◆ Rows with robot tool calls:
- - -
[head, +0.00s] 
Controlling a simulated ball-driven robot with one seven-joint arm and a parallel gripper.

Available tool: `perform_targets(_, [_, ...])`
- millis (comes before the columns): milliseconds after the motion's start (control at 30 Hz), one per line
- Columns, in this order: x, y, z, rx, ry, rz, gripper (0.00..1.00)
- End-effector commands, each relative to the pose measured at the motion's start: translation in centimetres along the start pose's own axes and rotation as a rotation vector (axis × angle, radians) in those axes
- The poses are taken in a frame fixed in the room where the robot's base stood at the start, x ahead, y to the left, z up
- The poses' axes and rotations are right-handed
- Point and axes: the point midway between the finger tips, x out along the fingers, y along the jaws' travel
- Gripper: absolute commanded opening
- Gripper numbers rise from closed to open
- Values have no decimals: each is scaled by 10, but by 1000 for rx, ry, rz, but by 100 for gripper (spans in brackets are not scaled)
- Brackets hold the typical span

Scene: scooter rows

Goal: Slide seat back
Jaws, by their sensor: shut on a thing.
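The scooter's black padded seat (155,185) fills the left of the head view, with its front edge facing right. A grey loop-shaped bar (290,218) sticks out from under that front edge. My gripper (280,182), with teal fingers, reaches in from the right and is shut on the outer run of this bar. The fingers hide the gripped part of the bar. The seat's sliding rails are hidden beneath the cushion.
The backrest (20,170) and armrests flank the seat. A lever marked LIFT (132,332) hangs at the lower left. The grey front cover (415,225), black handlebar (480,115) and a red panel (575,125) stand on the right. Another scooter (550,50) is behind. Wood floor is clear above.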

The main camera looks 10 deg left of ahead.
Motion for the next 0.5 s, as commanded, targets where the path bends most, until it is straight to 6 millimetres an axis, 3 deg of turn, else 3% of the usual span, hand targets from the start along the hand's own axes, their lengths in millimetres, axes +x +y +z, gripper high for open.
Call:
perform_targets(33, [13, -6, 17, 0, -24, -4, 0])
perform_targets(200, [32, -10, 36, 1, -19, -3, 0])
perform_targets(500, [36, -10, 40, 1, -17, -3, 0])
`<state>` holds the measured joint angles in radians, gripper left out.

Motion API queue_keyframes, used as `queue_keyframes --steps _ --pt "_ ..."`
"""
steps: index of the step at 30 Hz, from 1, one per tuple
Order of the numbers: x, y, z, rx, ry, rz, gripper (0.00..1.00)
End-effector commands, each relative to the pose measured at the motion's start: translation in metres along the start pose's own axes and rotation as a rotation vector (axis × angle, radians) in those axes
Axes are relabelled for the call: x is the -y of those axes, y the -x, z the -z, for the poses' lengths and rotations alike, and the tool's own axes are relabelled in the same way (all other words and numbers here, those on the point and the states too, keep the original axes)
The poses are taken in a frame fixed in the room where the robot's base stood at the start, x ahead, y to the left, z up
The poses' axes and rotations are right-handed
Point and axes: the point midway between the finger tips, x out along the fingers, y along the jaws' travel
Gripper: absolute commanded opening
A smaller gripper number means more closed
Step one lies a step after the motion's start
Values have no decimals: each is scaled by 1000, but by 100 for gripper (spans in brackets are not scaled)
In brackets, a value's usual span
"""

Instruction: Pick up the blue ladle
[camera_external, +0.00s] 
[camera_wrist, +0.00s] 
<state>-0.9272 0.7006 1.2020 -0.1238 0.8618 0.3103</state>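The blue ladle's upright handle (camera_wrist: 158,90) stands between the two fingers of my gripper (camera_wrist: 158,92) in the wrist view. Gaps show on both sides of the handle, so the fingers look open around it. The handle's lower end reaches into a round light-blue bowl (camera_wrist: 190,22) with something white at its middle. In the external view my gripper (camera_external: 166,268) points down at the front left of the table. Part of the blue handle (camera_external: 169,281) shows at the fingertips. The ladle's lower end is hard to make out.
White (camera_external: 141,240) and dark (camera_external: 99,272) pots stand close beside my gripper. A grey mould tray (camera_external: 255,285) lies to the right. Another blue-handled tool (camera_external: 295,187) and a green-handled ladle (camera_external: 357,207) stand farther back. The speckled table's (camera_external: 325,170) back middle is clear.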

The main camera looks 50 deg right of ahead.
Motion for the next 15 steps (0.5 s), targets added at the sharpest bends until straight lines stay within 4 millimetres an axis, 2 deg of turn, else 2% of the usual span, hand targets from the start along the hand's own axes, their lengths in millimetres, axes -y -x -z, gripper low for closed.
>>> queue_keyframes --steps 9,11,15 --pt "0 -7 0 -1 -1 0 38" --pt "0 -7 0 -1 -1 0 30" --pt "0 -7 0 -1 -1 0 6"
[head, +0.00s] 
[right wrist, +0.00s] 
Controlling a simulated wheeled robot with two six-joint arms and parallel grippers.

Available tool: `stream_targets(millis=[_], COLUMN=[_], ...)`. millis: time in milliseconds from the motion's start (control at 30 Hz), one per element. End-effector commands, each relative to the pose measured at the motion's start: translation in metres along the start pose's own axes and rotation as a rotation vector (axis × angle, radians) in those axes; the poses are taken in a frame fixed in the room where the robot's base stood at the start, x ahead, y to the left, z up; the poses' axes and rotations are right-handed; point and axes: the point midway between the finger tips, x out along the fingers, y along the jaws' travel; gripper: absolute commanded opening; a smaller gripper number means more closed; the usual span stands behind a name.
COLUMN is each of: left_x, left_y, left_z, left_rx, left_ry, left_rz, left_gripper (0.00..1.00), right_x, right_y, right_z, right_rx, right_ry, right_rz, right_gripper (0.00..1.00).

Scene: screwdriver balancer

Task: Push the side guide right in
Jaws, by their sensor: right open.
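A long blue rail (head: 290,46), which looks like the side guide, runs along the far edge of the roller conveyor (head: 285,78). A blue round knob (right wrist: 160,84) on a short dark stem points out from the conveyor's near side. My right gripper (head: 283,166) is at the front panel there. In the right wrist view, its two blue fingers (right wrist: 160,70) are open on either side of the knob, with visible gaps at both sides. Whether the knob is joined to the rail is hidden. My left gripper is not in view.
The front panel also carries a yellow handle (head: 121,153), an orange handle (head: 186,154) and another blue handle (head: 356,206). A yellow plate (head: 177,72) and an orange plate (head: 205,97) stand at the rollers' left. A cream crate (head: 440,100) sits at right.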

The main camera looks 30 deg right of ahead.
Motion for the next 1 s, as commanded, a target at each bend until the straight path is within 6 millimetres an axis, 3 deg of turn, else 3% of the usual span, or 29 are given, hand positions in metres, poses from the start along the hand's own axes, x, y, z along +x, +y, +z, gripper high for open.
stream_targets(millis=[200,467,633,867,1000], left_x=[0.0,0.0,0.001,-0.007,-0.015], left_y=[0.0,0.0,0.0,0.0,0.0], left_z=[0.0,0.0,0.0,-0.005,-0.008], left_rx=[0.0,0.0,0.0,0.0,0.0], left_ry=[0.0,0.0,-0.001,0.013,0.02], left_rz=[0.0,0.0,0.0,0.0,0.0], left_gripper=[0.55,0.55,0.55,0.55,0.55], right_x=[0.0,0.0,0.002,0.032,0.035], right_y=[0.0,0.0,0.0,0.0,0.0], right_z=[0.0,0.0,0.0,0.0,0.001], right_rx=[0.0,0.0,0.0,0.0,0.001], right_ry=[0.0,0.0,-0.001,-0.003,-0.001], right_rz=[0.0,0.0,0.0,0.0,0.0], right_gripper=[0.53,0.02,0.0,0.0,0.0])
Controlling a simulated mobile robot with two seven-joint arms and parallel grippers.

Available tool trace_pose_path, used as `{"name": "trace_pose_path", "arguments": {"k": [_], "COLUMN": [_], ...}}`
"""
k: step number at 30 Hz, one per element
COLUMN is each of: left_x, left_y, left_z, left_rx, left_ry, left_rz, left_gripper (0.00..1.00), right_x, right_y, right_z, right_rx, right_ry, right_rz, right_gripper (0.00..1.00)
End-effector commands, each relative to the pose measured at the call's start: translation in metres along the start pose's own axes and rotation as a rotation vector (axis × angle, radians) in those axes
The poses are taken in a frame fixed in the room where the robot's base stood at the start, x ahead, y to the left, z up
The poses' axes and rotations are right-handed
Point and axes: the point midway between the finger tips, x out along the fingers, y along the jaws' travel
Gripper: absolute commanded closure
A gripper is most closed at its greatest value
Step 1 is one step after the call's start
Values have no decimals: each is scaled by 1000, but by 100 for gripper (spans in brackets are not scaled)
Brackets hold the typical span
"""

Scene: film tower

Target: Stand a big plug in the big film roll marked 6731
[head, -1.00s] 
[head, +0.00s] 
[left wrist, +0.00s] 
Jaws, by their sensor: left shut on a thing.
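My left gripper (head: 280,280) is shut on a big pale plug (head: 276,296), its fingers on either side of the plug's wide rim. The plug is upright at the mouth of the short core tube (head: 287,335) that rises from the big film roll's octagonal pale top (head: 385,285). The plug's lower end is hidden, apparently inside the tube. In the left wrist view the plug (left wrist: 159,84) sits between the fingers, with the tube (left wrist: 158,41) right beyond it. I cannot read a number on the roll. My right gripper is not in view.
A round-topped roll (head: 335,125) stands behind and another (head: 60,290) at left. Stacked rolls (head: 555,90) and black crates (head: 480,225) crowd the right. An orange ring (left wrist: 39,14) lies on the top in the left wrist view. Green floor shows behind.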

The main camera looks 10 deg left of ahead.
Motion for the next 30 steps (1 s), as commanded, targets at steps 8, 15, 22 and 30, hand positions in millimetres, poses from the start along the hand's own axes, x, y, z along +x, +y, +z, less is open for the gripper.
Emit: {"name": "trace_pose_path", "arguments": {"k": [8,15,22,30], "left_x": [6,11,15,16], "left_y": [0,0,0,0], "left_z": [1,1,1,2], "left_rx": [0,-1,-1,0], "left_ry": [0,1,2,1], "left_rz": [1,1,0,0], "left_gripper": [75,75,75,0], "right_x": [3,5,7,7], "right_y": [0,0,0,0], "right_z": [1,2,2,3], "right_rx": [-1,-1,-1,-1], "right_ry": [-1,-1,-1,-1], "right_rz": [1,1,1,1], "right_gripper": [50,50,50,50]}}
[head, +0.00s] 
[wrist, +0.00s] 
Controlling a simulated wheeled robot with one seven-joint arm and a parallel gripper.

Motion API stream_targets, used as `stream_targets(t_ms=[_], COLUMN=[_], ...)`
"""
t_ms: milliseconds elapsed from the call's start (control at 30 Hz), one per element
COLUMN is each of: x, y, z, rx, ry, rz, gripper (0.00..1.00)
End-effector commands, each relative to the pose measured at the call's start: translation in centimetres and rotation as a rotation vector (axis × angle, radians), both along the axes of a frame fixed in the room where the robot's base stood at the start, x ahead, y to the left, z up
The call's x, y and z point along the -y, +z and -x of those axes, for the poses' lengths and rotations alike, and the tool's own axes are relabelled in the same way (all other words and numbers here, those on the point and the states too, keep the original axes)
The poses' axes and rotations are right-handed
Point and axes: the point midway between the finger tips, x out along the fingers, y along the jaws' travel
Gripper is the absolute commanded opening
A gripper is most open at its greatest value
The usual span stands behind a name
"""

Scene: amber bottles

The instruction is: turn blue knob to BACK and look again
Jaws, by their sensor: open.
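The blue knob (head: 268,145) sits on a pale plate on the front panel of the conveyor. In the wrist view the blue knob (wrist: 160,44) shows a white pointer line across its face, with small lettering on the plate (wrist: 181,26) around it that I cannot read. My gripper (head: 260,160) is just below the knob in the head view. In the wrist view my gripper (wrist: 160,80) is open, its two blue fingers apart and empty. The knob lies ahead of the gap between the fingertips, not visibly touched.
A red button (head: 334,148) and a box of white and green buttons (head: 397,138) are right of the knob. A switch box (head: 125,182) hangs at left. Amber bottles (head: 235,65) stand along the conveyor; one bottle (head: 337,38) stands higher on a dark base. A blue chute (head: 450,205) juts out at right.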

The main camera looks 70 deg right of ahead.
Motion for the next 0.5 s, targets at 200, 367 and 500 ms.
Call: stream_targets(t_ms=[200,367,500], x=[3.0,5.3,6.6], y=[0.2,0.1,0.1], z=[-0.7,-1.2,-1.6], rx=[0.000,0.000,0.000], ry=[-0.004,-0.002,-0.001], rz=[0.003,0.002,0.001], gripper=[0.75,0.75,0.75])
- - -
◆ The request: From the listing above, output exactly the run of lines that starts with the line containing "Jaws, by their sensor: right open." and ends with the line containing "The main camera looks 30 deg right of ahead.".

◆ Exercise result:
Jaws, by their sensor: right open.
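A long blue rail (head: 290,46), which looks like the side guide, runs along the far edge of the roller conveyor (head: 285,78). A blue round knob (right wrist: 160,84) on a short dark stem points out from the conveyor's near side. My right gripper (head: 283,166) is at the front panel there. In the right wrist view, its two blue fingers (right wrist: 160,70) are open on either side of the knob, with visible gaps at both sides. Whether the knob is joined to the rail is hidden. My left gripper is not in view.
The front panel also carries a yellow handle (head: 121,153), an orange handle (head: 186,154) and another blue handle (head: 356,206). A yellow plate (head: 177,72) and an orange plate (head: 205,97) stand at the rollers' left. A cream crate (head: 440,100) sits at right.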

The main camera looks 30 deg right of ahead.

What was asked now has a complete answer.